Hybrid Electric Vehicle Ownership and Fuel Economy across Texas

Policymakers, transport planners, automobile manufacturers, and others are interested in the factors that affect adoption rates of electric vehicles and other fuel-efficient vehicles. With tract-level data from the 2010 census and registered vehicle counts from Texas counties in 2010, this study investigated the impact of various built environment and demographic attributes, including land use balance, employment density, population density, median age, gender, race, education, household size, and income. Spatial autocorrelation (across census tracts) in unobserved components of vehicle counts by tract and cross-response correlation (both spatial and local–aspatial in nature) was allowed for by the estimation of models of ownership levels (vehicle counts by vehicle type and fuel economy level) with bivariate and trivariate Poisson–lognormal conditional autoregressive models.
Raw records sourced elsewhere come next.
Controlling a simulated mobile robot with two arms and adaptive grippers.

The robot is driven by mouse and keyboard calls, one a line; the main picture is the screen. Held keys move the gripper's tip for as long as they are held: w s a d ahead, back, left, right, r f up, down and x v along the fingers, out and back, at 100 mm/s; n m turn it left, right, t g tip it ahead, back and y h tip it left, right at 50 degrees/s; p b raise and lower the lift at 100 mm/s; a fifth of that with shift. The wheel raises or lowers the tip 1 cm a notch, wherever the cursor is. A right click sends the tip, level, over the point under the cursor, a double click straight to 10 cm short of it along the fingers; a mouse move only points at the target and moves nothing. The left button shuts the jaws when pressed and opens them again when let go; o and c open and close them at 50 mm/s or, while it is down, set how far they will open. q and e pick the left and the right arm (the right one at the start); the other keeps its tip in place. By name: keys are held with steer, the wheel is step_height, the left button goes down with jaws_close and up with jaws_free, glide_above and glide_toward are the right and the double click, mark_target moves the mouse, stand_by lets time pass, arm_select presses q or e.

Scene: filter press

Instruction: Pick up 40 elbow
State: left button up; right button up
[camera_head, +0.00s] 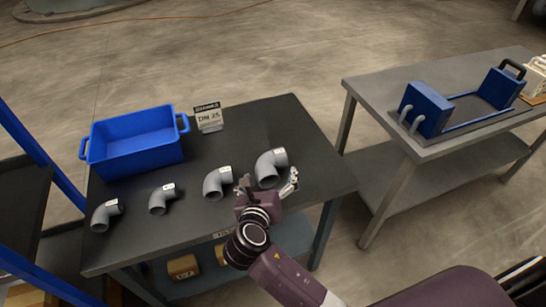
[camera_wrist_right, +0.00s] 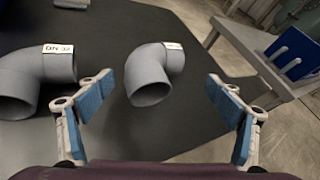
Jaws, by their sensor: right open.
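Several grey elbows lie in a row on the dark table, getting larger to the right in the head view. The rightmost, largest elbow (camera_head: 268,168) has a white label that I cannot read. In the right wrist view, this elbow (camera_wrist_right: 150,72) shows between the finger pads. The elbow beside it (camera_head: 213,184) is labelled DN 32 in the right wrist view (camera_wrist_right: 38,75). My right gripper (camera_head: 267,184) is open and empty, at the near side of the largest elbow, its fingers spread to either side. I see no contact. My left gripper is not in view.
Two smaller elbows (camera_head: 162,198) (camera_head: 104,214) lie to the left. A grey table (camera_head: 375,85) with blue equipment (camera_head: 428,108) stands to the right.

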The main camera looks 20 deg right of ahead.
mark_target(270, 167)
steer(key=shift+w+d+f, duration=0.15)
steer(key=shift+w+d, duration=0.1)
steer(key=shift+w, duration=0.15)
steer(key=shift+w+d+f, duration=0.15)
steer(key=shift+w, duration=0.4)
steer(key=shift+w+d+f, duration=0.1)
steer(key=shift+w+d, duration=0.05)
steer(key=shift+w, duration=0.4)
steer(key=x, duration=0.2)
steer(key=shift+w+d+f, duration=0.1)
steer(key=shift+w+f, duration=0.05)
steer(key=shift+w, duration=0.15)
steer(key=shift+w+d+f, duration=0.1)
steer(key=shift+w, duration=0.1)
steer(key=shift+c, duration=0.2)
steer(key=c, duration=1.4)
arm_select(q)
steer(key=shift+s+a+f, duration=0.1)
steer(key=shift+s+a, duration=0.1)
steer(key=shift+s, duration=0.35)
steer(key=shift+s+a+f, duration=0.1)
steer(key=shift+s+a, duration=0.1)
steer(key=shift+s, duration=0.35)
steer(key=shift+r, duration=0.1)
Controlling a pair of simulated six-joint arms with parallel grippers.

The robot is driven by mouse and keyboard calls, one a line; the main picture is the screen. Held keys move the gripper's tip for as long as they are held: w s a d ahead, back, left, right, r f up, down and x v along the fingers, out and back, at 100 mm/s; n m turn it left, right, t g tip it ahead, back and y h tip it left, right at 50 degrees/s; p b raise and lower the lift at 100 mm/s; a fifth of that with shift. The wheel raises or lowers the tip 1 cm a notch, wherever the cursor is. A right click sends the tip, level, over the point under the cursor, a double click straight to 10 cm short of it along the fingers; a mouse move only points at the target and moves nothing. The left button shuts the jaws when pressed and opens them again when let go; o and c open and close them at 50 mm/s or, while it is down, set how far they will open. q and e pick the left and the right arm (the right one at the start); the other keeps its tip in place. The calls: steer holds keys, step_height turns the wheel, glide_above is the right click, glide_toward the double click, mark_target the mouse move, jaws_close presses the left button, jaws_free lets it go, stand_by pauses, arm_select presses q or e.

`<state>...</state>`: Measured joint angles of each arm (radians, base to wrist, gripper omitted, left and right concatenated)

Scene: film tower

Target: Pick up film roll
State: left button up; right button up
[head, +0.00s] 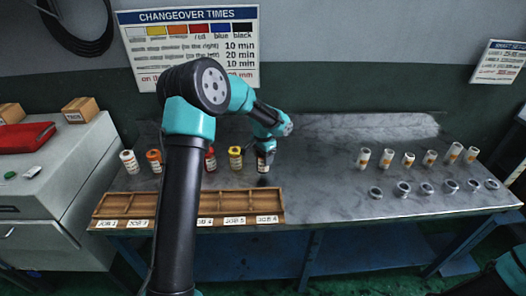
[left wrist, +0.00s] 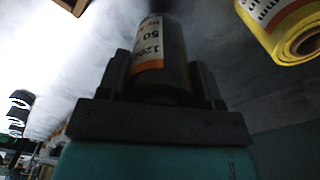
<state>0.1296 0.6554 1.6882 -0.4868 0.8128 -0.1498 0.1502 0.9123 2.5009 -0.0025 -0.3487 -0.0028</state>
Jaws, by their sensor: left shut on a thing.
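My left gripper (head: 265,152) is shut on a dark film roll (head: 262,164) with a white label, at the right end of the row of rolls. In the left wrist view the dark film roll (left wrist: 160,55) stands between the two fingers of the left gripper (left wrist: 160,80), its white and orange label showing. I cannot tell whether it touches the table. A white roll (head: 130,162), an orange roll (head: 154,161), a red roll (head: 210,160) and a yellow roll (head: 235,158) stand to its left. The yellow roll (left wrist: 285,28) also shows in the left wrist view. My right gripper is not in view.
A wooden tray (head: 190,193) with job-labelled compartments lies along the table's front edge. Several white cylinders (head: 388,158) and several metal rings (head: 403,188) stand on the right. The table middle (head: 325,175) is clear. A grey cabinet (head: 60,170) stands left.

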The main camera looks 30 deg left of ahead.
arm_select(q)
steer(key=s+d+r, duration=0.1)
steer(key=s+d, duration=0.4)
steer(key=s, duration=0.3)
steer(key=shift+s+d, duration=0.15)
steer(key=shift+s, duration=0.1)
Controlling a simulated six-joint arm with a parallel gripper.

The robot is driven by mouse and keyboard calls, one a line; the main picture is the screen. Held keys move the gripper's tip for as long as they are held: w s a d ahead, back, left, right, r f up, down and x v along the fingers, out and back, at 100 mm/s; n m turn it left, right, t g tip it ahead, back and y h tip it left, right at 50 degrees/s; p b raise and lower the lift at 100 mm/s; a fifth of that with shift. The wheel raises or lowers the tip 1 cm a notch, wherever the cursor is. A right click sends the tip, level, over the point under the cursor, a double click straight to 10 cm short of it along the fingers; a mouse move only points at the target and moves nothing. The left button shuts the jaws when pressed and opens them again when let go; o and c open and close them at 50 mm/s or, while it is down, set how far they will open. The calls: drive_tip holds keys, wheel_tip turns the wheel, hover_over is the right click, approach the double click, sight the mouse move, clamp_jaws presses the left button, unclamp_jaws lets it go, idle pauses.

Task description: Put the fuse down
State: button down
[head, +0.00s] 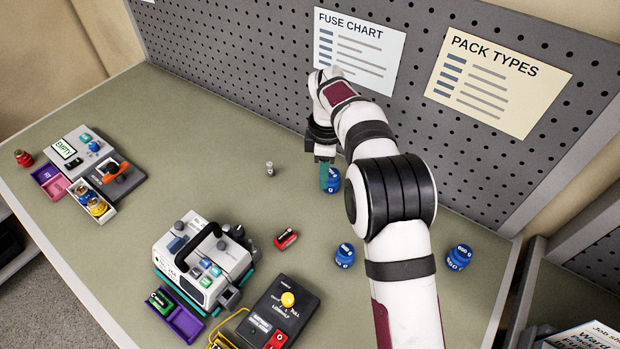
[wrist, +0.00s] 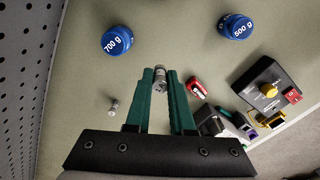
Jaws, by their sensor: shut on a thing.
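My gripper (head: 324,180) is over the back part of the bench, beside a blue weight (head: 332,181). In the wrist view its green fingers (wrist: 161,82) are shut on a small silver fuse (wrist: 160,78) at the tips. The held fuse cannot be made out in the head view, and whether it touches the bench is unclear. A second small silver fuse (head: 270,169) stands on the bench to the left of my gripper. It also shows in the wrist view (wrist: 113,107), apart from the fingers.
More blue weights stand right of centre (head: 345,255) and far right (head: 459,257). A red cartridge (head: 286,239) lies near the pump (head: 190,265). A control box (head: 270,318) is in front. Another device (head: 75,150) stands at left. Bench around the loose fuse is clear; a pegboard (head: 240,70) rises behind.

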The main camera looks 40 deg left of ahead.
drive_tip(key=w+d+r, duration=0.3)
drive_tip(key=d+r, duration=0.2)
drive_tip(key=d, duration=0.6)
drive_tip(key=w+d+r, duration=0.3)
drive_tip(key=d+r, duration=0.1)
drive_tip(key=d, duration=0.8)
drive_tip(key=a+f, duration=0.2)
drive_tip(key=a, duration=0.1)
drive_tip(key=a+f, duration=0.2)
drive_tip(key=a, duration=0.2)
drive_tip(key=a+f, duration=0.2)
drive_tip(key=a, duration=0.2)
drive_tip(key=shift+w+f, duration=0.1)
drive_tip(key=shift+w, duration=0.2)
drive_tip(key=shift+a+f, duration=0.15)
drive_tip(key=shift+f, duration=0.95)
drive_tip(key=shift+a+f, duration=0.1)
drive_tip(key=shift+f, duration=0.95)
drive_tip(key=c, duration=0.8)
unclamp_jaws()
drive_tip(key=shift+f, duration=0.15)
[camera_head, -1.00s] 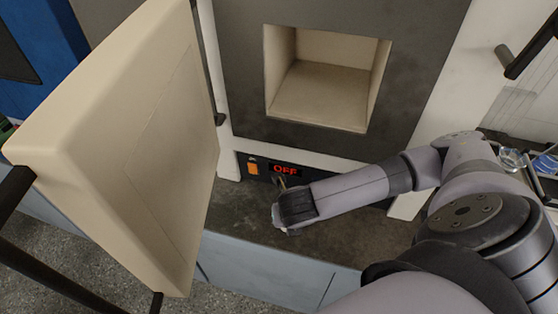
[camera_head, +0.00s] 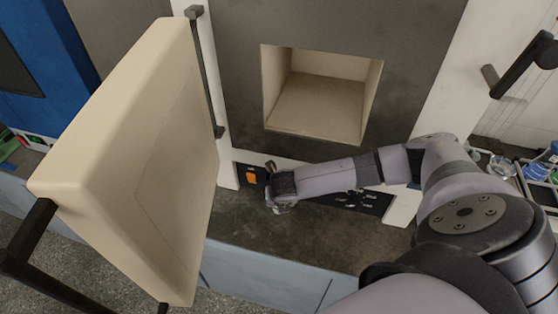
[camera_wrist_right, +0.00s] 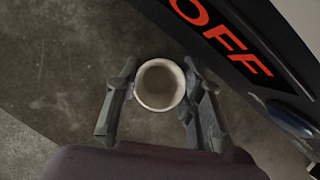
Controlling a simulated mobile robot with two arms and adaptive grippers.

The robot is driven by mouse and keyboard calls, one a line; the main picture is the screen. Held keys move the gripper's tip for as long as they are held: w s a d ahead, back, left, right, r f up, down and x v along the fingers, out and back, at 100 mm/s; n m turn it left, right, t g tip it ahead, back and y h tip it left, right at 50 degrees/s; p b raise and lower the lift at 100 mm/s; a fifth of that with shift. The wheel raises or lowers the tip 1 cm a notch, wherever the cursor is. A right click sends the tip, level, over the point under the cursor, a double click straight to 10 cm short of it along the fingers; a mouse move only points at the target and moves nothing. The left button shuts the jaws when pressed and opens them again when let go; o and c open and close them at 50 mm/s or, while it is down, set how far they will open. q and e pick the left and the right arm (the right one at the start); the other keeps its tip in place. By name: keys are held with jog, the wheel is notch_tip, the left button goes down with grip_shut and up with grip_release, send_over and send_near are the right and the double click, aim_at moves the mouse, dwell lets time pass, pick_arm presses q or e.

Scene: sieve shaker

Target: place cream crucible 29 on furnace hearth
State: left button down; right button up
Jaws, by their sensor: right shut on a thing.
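The cream crucible (camera_wrist_right: 160,85) shows in the right wrist view as a round open cup seen from above, between the two fingers of my right gripper (camera_wrist_right: 160,92). The gripper is shut on it, with a finger on each side. In the head view my right gripper (camera_head: 278,207) is just in front of the furnace's control panel, and the crucible is hidden there. The furnace hearth (camera_head: 318,108) is the empty beige floor of the open chamber, above and behind the gripper. My left gripper is not in view.
The thick beige furnace door (camera_head: 130,165) stands swung open at the left of the chamber. The control panel (camera_head: 362,198) is close to my right arm. Grey bench top (camera_head: 300,245) is bare in front. Glassware (camera_head: 500,165) stands at the right.

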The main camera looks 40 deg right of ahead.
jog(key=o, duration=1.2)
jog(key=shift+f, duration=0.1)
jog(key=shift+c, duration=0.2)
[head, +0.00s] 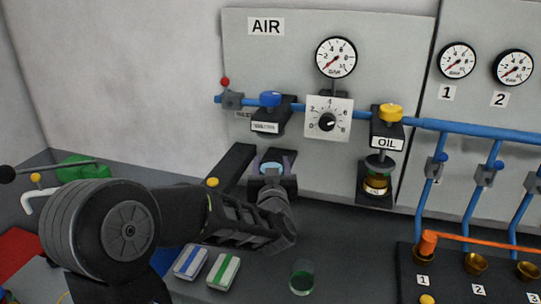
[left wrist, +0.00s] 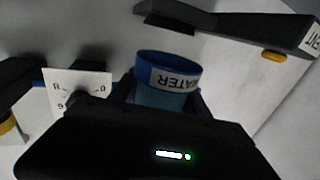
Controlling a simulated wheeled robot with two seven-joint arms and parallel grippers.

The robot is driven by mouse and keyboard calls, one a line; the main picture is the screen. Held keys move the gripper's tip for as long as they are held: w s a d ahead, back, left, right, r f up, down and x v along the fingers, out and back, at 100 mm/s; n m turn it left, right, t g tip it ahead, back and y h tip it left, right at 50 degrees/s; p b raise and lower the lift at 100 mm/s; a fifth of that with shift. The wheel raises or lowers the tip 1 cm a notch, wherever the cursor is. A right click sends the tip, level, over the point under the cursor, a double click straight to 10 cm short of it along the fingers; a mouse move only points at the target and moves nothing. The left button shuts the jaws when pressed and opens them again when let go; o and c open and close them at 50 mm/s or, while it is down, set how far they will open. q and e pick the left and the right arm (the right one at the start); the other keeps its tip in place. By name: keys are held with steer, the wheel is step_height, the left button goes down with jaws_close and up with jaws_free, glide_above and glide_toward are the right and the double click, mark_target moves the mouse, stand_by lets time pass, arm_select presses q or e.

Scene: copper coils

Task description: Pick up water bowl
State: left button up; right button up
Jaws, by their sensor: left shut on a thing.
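The water bowl (head: 271,167) is a small blue cup below the blue-knobbed unit on the AIR panel. In the left wrist view the bowl (left wrist: 168,98) shows its blue rim and an upside-down WATER label. My left gripper (head: 273,176) is shut on the bowl, with a finger on either side of it. In the head view the gripper partly hides the bowl, and its lower part is hidden in the wrist view. My right gripper is not in view.
The blue-knobbed unit (head: 270,117) and a black bar (head: 236,166) are close to the bowl. The OIL unit (head: 388,132) with its amber bowl is at right. Two striped blocks, one blue (head: 190,262) and one green (head: 223,271), and a green-tinted glass (head: 302,277) stand on the bench.

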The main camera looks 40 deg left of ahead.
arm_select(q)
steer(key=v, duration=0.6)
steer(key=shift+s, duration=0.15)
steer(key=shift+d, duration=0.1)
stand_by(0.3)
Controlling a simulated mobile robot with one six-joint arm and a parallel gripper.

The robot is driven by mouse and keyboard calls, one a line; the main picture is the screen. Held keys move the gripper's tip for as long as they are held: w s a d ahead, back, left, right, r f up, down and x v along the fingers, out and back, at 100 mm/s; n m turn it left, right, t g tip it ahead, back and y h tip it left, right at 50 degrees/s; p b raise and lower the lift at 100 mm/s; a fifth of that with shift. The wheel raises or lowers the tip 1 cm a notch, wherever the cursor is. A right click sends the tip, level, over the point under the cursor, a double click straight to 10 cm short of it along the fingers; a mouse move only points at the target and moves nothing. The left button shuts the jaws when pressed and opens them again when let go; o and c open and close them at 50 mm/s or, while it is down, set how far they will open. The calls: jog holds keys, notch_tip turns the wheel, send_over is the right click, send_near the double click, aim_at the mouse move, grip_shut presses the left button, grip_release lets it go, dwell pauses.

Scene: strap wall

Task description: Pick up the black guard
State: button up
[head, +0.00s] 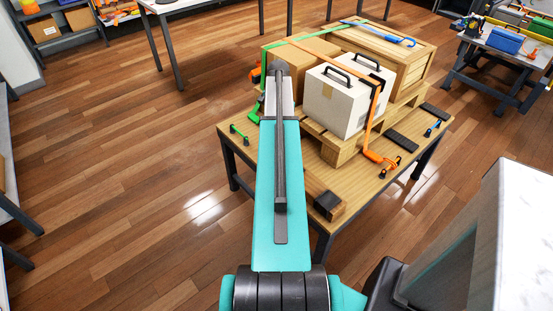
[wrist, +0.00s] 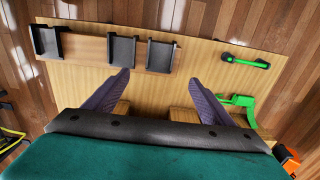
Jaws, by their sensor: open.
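Several black guards lie on the near part of the wooden table in the wrist view. One black guard (wrist: 45,42) is at the left end of a brown wood strip (wrist: 84,48), another black guard (wrist: 121,52) is at its middle, and a third black guard (wrist: 160,57) is at its right end. In the head view, one black guard (head: 326,203) shows at the table's near corner; my arm hides part of that area. My gripper (wrist: 160,76) is open and empty, its fingers spread near the middle and right guards. I cannot tell its height above them.
Orange (head: 380,160) and green (head: 300,47) straps cross the load.

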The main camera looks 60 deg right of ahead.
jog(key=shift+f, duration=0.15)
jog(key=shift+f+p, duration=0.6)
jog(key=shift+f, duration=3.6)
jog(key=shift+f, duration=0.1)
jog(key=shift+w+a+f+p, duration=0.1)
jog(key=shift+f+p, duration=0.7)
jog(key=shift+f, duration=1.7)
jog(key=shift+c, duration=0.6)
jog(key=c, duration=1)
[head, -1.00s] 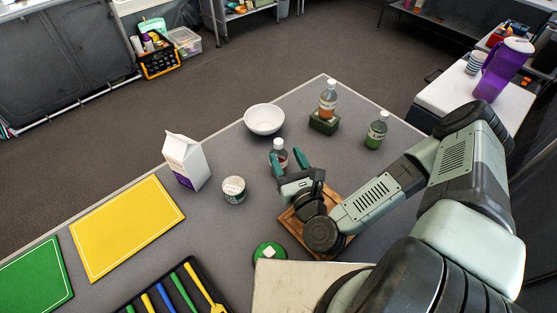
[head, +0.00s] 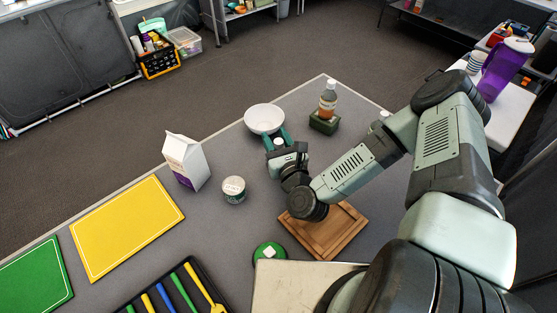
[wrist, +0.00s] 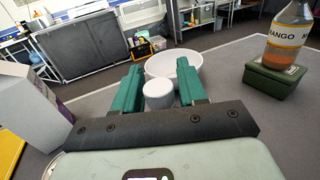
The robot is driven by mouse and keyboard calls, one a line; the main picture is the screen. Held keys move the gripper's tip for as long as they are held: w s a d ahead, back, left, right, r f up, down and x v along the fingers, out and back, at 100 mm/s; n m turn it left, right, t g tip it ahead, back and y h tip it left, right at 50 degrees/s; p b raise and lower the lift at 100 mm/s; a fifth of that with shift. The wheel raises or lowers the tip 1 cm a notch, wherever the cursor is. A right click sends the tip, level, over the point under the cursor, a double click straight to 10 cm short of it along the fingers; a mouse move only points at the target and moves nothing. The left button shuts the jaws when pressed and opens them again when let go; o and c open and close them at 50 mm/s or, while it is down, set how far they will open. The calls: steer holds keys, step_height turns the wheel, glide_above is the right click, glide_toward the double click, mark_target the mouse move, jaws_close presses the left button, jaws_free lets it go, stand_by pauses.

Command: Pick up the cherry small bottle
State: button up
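The small bottle with a whitish cap (head: 279,143) stands on the grey table in front of the white bowl; in the earlier head view its label looks reddish. My gripper (head: 278,138) is at the bottle, with one green finger on each side. In the wrist view the round cap (wrist: 158,95) shows between the two fingers (wrist: 160,82), close to both. The bottle's body and label are mostly hidden by my gripper. I cannot tell whether the fingers press on it.
The white bowl (head: 264,119) is just behind. A mango bottle (head: 327,101) stands on a green box (head: 324,122) to the right. A milk carton (head: 186,162) and a can (head: 233,189) are to the left. A wooden board (head: 325,231) lies in front.

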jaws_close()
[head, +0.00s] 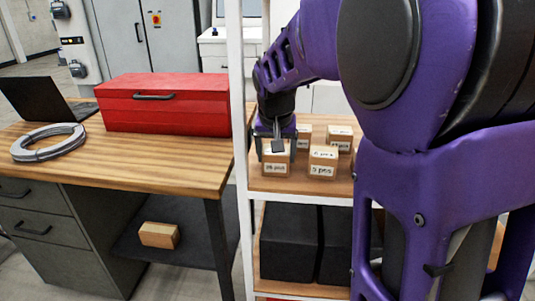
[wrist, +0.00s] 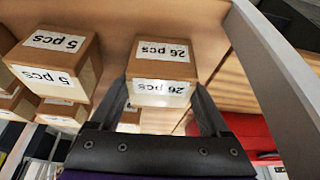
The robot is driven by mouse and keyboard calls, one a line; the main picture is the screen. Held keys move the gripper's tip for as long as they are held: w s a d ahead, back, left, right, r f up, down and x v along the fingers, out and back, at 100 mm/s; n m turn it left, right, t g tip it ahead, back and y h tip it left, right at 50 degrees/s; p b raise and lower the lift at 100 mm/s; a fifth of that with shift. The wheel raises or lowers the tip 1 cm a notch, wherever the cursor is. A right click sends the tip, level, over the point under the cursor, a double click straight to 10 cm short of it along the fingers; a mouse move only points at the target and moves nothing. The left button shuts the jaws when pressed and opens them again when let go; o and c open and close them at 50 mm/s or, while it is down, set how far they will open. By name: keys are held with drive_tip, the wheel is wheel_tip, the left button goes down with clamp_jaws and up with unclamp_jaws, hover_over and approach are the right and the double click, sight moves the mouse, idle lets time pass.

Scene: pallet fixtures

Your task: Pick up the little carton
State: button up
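A little brown carton (head: 276,166) labelled 26 pcs stands upright on the wooden shelf board, at the left end of a group of cartons. In the wrist view the same carton (wrist: 162,66) sits between the two fingers. My gripper (head: 274,146) reaches over it from above and behind. Its fingers (wrist: 162,90) are spread, one at each side of the carton, with the tips close to its sides. Firm contact on both sides does not show. The carton's far side is hidden in the head view.
A 5 pcs carton (head: 323,161) stands close on the right, with two more cartons (head: 340,136) behind. A white shelf post (head: 240,130) is close on the left. Black bins (head: 290,245) fill the shelf below. A red toolbox (head: 165,103) stands on the workbench.

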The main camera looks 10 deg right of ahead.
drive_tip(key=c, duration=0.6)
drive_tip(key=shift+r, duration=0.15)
The presence of high spatial autocorrelations and local cross-response correlations was consistent in all models across all counties studied. Ownership rates for fuel-efficient vehicles were found to rise with household income, resident education levels, and the share of male residents and to fall in the presence of larger household sizes and higher job densities. The average fuel economy of each tract's light-duty vehicles was also analyzed with a spatial error model across all Texas tracts, and this variable was found to depend most on educational attainment levels, median age, income, and household size variables, though all covariates used were statistically significant. If households registering more fuel-efficient vehicles, including hybrid electric vehicles, are also more inclined to purchase plug-in electric vehicles, these findings can assist in spatial planning of charging infrastructure as well as other calculations (such as implications for the revenue from gas tax).